Line by line, reproduce exactly the beginning of the listing below, ending with the line that contains "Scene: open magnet" and adding nothing.
● ● ●
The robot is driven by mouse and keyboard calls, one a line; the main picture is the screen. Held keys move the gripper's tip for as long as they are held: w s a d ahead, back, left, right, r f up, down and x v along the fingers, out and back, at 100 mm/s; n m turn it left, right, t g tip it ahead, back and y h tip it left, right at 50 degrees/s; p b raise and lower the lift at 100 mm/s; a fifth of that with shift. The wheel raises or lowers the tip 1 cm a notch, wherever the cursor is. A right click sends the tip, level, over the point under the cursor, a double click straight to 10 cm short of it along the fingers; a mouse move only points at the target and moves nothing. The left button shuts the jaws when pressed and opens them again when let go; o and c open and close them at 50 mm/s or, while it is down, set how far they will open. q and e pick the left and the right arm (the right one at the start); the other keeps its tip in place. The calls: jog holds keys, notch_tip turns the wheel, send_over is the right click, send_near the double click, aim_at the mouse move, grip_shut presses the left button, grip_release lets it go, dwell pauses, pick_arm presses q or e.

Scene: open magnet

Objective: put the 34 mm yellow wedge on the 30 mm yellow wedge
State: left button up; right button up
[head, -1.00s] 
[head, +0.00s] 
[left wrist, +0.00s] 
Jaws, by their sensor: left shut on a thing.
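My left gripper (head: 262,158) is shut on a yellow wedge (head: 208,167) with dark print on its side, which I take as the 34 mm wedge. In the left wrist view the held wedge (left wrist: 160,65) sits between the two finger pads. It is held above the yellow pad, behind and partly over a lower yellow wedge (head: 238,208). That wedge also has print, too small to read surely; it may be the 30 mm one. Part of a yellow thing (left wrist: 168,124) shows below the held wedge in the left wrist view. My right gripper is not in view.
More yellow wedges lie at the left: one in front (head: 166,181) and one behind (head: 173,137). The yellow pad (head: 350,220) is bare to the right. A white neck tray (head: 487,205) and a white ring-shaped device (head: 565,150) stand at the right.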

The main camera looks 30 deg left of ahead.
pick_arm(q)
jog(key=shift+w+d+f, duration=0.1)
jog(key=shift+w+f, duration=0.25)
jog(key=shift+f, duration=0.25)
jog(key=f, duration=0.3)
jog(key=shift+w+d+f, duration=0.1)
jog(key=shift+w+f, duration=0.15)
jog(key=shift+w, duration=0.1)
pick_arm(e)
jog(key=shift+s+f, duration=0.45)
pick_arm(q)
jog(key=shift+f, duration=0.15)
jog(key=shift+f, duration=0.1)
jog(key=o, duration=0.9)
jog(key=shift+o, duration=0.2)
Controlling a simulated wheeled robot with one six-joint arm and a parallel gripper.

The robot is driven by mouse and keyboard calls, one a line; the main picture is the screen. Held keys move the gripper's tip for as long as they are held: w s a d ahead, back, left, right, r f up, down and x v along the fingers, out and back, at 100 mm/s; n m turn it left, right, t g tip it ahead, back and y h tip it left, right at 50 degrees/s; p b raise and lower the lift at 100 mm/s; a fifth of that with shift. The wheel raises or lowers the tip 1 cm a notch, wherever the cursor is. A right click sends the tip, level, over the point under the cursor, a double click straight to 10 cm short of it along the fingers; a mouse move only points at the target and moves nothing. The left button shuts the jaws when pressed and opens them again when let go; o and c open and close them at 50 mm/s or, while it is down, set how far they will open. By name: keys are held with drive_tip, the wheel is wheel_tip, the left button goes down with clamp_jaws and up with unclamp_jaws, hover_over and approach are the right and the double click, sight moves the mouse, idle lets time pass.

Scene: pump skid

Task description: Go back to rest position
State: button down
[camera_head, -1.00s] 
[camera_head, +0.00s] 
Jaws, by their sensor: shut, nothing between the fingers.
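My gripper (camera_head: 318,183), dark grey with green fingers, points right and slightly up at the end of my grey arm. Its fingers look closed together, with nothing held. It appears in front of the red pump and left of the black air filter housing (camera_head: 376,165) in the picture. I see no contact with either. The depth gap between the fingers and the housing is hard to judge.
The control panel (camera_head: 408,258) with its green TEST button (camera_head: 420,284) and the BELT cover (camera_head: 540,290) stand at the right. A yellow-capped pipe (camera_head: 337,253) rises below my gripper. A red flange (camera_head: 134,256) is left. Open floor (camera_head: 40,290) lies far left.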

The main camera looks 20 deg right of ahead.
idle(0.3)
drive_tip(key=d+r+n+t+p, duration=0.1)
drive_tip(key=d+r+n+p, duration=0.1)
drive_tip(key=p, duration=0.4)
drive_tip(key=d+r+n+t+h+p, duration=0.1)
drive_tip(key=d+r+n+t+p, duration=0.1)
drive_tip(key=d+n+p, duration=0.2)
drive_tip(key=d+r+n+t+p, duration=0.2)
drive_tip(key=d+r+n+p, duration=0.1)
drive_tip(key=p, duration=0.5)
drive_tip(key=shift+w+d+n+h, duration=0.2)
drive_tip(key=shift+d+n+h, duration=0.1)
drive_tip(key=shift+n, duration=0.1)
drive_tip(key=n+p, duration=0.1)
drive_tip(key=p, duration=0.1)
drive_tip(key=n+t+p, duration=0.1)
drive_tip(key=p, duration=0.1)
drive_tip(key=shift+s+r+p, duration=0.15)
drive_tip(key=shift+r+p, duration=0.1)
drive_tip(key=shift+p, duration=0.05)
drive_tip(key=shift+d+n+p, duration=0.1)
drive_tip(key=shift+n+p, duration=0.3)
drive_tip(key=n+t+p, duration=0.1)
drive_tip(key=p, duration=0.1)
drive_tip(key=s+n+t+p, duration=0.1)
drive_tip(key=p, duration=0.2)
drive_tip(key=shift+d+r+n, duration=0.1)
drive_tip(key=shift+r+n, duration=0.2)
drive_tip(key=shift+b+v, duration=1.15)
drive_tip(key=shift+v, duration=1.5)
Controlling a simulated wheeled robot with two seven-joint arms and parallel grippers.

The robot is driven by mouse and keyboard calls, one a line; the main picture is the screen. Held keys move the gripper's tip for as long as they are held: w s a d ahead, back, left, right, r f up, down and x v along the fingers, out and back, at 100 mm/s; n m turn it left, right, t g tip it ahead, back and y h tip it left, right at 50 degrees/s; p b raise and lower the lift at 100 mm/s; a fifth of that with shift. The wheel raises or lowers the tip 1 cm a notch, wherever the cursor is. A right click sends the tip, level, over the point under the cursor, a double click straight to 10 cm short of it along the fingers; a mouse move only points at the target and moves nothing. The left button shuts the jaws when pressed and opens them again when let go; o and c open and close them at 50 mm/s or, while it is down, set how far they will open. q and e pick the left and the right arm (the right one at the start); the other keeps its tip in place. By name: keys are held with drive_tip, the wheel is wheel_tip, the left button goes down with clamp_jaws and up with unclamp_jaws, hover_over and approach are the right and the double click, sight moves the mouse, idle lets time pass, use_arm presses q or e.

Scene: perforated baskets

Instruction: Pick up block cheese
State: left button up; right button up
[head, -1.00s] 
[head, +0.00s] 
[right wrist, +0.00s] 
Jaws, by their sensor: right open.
● ● ●
Written response:
The robot is driven by mouse and keyboard calls, one a line; the main picture is the screen. Held keys move the gripper's tip for as long as they are held: w s a d ahead, back, left, right, r f up, down and x v along the fingers, out and back, at 100 mm/s; n m turn it left, right, t g tip it ahead, back and y h tip it left, right at 50 degrees/s; p b raise and lower the lift at 100 mm/s; a fifth of that with shift. The wheel raises or lowers the tip 1 cm a notch, wherever the cursor is. A right click sends the tip, level, over the point under the cursor, a double click straight to 10 cm short of it along the fingers; a mouse move only points at the target and moves nothing. The left button shuts the jaws when pressed and opens them again when let go; o and c open and close them at 50 mm/s or, while it is down, set how far they will open. q and e pick the left and the right arm (the right one at the start); the other keeps its tip in place. The calls: jog holds keys, notch_tip turns the wheel, send_over is the right click, send_near the double click, aim_at the mouse move, grip_shut presses the left button, grip_release lets it go, dwell pauses, pick_arm presses q or e.

Scene: open magnet

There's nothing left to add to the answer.